Cherrie v. United States, 3977.
Decision Date | 29 December 1949 |
Docket Number | No. 3977.,3977. |
Citation | 179 F.2d 94 |
Parties | CHERRIE v. UNITED STATES. |
Court | U.S. Court of Appeals — Tenth Circuit |
B. Mack Bryant, Wichita, Kan., for appellant.
John S. Miller, Asst. U. S. Atty., Cheyenne, Wyo. (John C. Pickett, U. S. Atty., Cheyenne, Wyo., was with him on the brief) for the United States.
Before PHILLIPS, Chief Judge, and HUXMAN and MURRAH, Circuit Judges.
This is an appeal from the denial of a motion filed under 28 U.S.C.A. § 2255 to vacate a sentence of imprisonment.
Cherrie was apprehended upon charges of violating 18 U.S.C.A. § 415 now § 2314.

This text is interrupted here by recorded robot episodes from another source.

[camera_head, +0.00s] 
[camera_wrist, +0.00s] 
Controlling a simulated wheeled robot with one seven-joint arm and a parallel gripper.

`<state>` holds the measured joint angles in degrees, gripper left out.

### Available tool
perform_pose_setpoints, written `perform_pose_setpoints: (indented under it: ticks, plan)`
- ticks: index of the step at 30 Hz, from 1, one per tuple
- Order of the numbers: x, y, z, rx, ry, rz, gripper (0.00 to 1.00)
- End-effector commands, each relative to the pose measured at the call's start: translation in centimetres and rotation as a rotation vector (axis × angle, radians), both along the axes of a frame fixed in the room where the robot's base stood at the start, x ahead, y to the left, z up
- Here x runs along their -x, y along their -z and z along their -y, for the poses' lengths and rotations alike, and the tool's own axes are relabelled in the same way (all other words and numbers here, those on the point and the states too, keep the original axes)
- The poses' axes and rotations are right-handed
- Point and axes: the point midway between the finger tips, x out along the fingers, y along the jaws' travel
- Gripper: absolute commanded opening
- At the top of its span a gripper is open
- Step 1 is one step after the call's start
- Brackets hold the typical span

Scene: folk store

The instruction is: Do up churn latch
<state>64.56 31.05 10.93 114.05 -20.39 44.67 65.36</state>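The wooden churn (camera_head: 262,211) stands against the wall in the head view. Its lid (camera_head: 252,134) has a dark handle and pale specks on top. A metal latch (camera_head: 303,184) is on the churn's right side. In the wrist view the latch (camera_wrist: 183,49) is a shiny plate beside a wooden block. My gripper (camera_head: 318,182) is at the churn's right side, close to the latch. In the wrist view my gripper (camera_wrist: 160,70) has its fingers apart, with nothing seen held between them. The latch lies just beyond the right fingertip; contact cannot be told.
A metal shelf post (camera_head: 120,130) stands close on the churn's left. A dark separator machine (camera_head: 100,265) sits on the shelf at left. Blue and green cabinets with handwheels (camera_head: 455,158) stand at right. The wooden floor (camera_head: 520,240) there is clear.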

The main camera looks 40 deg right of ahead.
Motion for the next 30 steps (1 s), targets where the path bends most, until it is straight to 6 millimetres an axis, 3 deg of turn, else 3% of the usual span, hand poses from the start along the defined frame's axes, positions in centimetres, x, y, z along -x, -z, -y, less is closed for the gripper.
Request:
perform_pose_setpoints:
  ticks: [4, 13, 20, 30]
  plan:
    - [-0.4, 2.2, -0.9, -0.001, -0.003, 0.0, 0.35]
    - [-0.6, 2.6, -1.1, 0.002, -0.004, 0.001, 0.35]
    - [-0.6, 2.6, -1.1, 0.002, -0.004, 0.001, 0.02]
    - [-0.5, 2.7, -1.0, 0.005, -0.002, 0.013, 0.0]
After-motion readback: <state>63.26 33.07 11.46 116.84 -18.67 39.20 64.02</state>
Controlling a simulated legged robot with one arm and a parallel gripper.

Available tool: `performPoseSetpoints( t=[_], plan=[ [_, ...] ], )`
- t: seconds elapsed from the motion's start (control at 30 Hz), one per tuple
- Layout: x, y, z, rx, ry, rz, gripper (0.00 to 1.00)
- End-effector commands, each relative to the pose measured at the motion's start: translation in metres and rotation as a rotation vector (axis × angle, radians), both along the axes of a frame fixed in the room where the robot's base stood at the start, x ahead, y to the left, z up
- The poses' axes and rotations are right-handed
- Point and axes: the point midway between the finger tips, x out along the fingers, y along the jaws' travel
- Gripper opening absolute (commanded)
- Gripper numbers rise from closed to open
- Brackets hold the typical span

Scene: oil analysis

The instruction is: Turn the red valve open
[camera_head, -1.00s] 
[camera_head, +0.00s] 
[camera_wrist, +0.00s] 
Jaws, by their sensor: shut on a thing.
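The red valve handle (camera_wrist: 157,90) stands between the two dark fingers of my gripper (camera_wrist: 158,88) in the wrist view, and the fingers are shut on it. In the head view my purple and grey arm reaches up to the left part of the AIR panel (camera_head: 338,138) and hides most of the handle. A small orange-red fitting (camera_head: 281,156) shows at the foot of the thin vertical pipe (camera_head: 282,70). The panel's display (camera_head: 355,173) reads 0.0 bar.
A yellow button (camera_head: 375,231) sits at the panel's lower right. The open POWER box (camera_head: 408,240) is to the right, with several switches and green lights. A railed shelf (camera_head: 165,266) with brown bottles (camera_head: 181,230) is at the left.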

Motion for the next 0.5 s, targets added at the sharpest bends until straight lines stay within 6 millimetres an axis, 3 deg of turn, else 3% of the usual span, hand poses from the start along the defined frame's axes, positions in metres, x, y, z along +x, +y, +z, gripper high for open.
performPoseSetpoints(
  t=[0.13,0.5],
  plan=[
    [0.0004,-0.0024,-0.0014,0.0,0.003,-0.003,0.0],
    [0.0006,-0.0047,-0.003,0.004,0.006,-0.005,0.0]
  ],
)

Thereafter, on June 24, 1948, he signed a written waiver of indictment, the material portions of which are set out in marginal Note1.
On the same day, an information was filed. It contained four counts, each charging a violation of 18 U.S.C.A. § 415 now § 2314. Cherrie was brought before the court, and the following colloquy occurred between the court and Cherrie:
* * * * * *
The court then continued the matter for a pre-sentence investigation, and on August 5, sentenced Cherrie to imprisonment for three years on each count, to run concurrently.

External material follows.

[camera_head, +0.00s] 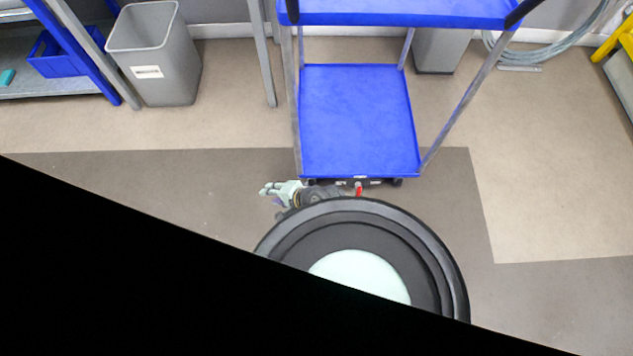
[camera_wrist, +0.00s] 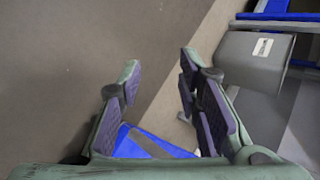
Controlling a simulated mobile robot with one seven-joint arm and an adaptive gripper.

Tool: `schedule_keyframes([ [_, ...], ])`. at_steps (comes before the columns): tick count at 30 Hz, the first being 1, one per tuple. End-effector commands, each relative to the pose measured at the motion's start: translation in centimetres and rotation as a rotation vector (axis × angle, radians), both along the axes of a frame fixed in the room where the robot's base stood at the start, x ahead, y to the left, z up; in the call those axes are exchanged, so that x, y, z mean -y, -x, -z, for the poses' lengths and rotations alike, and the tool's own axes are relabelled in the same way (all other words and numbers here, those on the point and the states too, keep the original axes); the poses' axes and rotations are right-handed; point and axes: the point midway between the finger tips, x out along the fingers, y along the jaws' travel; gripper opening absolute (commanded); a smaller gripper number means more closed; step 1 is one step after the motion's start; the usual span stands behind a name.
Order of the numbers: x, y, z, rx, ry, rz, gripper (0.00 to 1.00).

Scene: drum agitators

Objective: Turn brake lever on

The report of the probation officer disclosed that Cherrie was sentenced to a term of 2 to 20 years in the Washington State Reformatory in 1941 and was paroled after serving 11 months of his sentence.
The motion to vacate was predicated on the ground that Cherrie did not voluntarily, intelligently, and competently waive his right to the benefit of counsel when he signed the written waiver of indictment and when he entered his plea of guilty to the several counts of the information. In disposing of the motion, the trial judge, in a written memorandum, recited the proceedings on June 24, 1948, and stated that he personally remembered what occurred at such proceedings, and further said: "This personal recollection impressed me with the intelligence of the defendant and that he knew what he was doing at the time so that he intelligently waived the assistance of counsel after he had been advised that he was entitled to it by law."

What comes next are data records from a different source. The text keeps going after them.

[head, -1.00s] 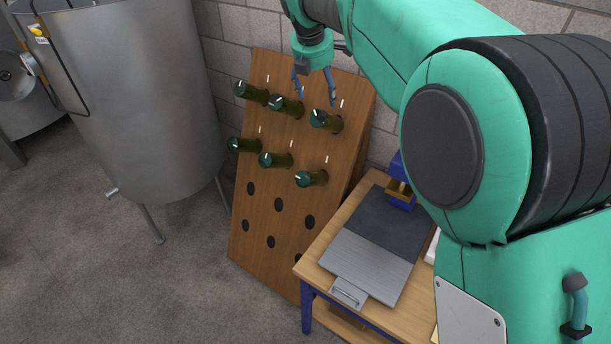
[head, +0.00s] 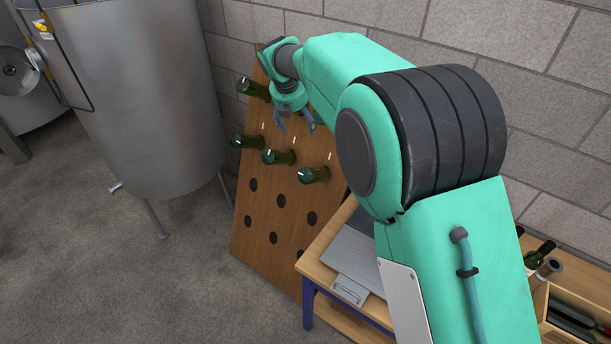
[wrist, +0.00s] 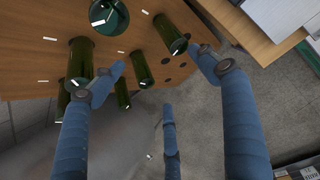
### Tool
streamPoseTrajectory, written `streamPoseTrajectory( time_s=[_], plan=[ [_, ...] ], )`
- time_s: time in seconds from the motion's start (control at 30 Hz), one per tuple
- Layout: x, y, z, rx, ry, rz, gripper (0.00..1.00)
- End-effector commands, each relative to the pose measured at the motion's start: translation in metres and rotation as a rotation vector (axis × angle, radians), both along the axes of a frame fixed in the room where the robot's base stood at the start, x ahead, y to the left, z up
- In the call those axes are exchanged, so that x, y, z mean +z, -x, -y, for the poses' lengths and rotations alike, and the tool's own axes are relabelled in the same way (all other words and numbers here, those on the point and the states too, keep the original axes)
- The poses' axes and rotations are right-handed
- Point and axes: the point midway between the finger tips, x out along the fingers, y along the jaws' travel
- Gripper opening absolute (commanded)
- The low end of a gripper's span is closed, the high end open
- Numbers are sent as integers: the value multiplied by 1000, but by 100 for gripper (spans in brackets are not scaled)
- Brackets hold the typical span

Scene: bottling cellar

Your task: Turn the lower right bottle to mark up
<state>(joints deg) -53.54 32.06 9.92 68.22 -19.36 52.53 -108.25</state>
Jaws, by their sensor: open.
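The lower right bottle (head: 313,175) is green and sticks out of the sloping wooden rack, base end outward, at the right of the lower row. A small pale mark shows on its end; I cannot tell its exact direction. It also shows in the wrist view (wrist: 170,34), near the top, left of the right finger. My gripper (head: 297,128) is open and empty, above and slightly left of this bottle, in front of the upper row. In the wrist view its three blue fingers (wrist: 160,75) are spread, touching no bottle that I can make out.
The rack (head: 262,210) holds other green bottles: lower middle (head: 278,157), lower left (head: 246,141), upper left (head: 254,90). My arm hides upper ones in the head view. Empty holes lie below. A table (head: 318,262) stands right of the rack, a steel tank (head: 145,100) left.

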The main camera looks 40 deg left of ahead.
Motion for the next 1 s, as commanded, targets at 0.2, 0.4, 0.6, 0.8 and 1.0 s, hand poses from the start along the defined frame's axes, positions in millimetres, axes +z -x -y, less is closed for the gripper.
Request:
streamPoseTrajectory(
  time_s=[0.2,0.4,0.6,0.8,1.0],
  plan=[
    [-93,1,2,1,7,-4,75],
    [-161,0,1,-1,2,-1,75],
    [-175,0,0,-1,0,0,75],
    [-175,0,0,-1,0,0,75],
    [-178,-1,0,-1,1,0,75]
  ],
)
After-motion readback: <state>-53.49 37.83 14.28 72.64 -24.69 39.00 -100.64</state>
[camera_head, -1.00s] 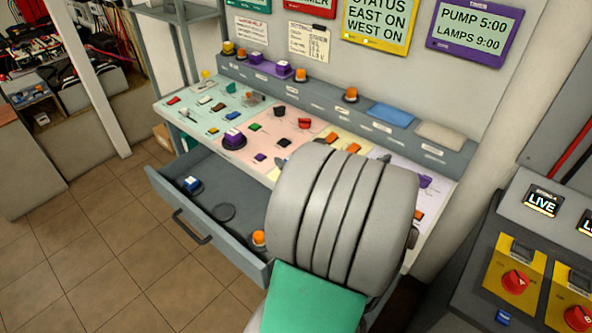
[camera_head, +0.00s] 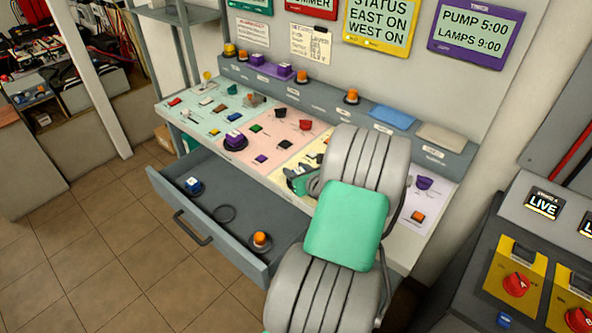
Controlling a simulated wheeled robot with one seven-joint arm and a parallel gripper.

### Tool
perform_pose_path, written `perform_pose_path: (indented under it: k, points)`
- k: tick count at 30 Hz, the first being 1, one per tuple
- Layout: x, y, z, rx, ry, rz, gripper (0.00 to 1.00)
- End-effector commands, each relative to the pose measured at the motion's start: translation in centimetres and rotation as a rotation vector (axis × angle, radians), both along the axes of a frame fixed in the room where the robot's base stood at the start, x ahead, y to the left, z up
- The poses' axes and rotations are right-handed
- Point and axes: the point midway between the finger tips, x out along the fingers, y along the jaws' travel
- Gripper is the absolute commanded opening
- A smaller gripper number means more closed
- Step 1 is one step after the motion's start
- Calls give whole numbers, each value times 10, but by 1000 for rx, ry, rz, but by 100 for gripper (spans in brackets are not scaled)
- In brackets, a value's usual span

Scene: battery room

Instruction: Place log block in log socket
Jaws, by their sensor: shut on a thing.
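My gripper (camera_head: 292,178) shows as a small dark and green shape at the left of my grey arm, low over the pale yellow part of the sloped desk. It is shut, and the small piece in it is mostly hidden and too small to make out clearly. The labelled ledge (camera_head: 331,105) along the back of the desk carries several blocks and pads. Its labels are too small to read, so I cannot tell which place is the log socket. My arm covers part of the desk's right half.
An open drawer (camera_head: 222,238) juts out below the desk, holding a blue-topped block (camera_head: 193,186) and an orange-topped block (camera_head: 261,241). A purple block (camera_head: 235,141) stands on the pink part. A control cabinet (camera_head: 490,262) stands at the right. The floor at left is clear.

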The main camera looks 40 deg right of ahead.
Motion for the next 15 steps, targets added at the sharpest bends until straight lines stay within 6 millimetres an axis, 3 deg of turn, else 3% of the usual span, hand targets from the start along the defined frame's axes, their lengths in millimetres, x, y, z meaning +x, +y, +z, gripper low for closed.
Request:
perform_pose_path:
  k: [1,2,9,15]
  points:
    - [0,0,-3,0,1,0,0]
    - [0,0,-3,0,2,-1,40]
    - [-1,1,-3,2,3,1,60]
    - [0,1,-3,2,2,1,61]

It will be observed that Cherrie signed the waiver of indictment without the advice of counsel, and that when he was brought before the court, the only statement advising him of his constitutional right to counsel for his defense was by the indirect statement: "Are you ready to plead to this information of which I have heretofore outlined in regard to the charge against you without the assistance of counsel to which you are entitled?"